I've now reached the end of the surviving Superman episodes. I'm afraid the half-hour version of the series was kind of disappointing. As I mentioned, there's generally rather little of Superman in them, and the emphasis is more on mysteries and crime stories than action -- which is true of most of the series, but before, the stories were long enough to have room for a fair amount of action and heroics rather than just one or two brief bits. Also, several of the stories are truncated remakes of stories I've already heard. The half-hour series also trimmed down the supporting cast somewhat; Batman evidently ceased to be part of the show, and at least in the surviving season, Jimmy Olsen seems to be missing; there are a couple of stories in which the role I'd expect to go to Jimmy instead goes to Jackson Beck's squeaky-voiced character Beany Martin, Jimmy's replacement as the Daily Planet's head copyboy.
One interesting example of a remade story is the finale of the penultimate season, "Dead Men Tell No Tales." It's adapted from the 1948 serial "The Mystery of the Stolen Costume," in which a burglar in Clark's apartment discovered his spare Superman costume and Clark turned to Batman to help him retrieve it and preserve his secret. In that version, the burglar, intending to sell the secret to a gangster, was shot by the police and could only tell the gangster the location of the apartment building before he died, and the rest of the story was about the gangster using various strategies to determine which of the building's tenants was Superman and Clark and Batman using various ploys to counter them. In the half-hour version, Batman is replaced by Clark's detective friend Candy Myers, who doesn't know he's Superman, making their cooperation rather more awkward. The gangster gets the full address and he and his moll know Clark is Superman, and to protect his secret, Superman flies them to a remote mountain where he intends to hole them up until he can find a solution, whereupon they promptly try to escape and fall off a cliff. If that sounds familiar, it's because it was remade again as "The Stolen Costume" in the first season of the George Reeves TV series.

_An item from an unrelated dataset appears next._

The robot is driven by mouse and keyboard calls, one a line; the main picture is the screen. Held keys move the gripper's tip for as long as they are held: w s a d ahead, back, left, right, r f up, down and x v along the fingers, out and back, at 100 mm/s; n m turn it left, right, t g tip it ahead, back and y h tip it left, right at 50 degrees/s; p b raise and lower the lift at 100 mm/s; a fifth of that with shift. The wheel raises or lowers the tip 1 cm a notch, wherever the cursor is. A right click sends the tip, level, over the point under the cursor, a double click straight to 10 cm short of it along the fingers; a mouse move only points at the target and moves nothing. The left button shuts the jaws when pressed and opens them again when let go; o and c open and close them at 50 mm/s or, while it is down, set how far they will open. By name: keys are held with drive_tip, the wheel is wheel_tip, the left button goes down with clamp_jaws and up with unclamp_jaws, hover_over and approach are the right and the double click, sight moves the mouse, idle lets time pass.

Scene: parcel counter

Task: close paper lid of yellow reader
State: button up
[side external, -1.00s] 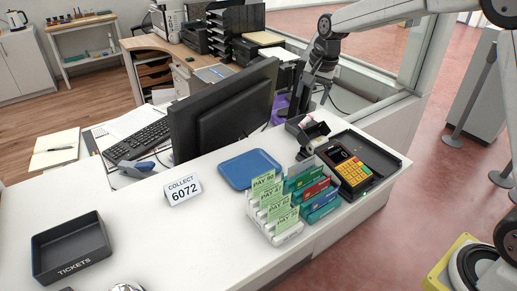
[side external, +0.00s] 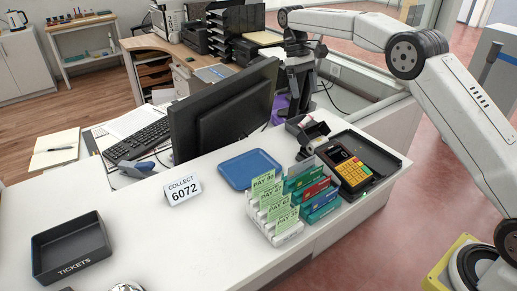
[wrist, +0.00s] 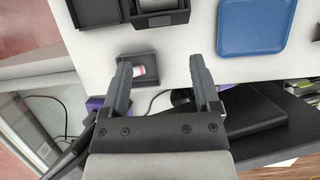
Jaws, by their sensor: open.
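The yellow-keyed reader (side external: 352,172) stands at the counter's right end, beside a black tray. Behind it is a small dark open paper compartment (side external: 296,123), with a pale, pink-marked roll inside. In the wrist view the compartment (wrist: 151,82) shows the roll (wrist: 138,71) uncovered. A dark flap (side external: 315,130) seems to stand raised between compartment and reader; I cannot tell its exact angle. My gripper (wrist: 161,62) is open and empty, its fingers apart on either side of the compartment's right part in the wrist view. Contact cannot be judged.
Pay cards stand in a white rack (side external: 275,222), with coloured cards (side external: 312,190) beside it. A blue tray (side external: 250,169) and a monitor (side external: 222,105) are to the left. The black tray (side external: 396,158) borders the reader. A glass partition edge lies behind.

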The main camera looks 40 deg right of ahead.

In fact, looking over an episode guide for the TV series, I see that several of its episodes were remakes of radio stories. I hadn't realized that. That's another reason to check out the show, either on DVD or when MeTV starts airing it next month (I gather).
Anyway, there's just one surviving episode of the final 1950-51 season, and it doesn't have a single familiar voice in it. In that season, Michael Fitzmaurice replaced Bud Collyer as Clark/Superman, Jack Grimes replaced Jackie Kelk as Jimmy Olsen, and Ross Martin replaced Jackson Beck as the narrator. Lois and Perry aren't in the surviving episode. I was interested to hear how Fitzmaurice did as Superman -- I've been aware of him as a footnote for decades, and wanted to find out once and for all -- and he really didn't amount to much. He had a generic, announcery voice, very different from Collyer's -- with the sort of mellow quality that Bing Crosby's voice had, but blander, and he sounded more like an announcer reciting lines than Collyer ever did (even though Collyer was also an announcer). And he didn't distinguish his Clark and Superman voices much at all. He's a footnote who deserves to be a footnote, and I don't regret that I won't be hearing any more of his episodes (particularly since so many episodes of this series were live reruns/remakes of earlier episodes; they even did "The Stolen Costume" again, according to the episode list on Wikipedia!). As for Grimes, he was decent, but sounded less like a teenager than Kelk, more like a grown man vaguely trying to sound youthful.
So that's the end of that, I guess. Now I'm not sure what I'll do now that I've gotten into the habit of listening to old radio episodes while I eat or wash dishes. Although there are a lot of other old radio shows out there on the Internet. Maybe I'll try The Green Hornet next, or Dimension X.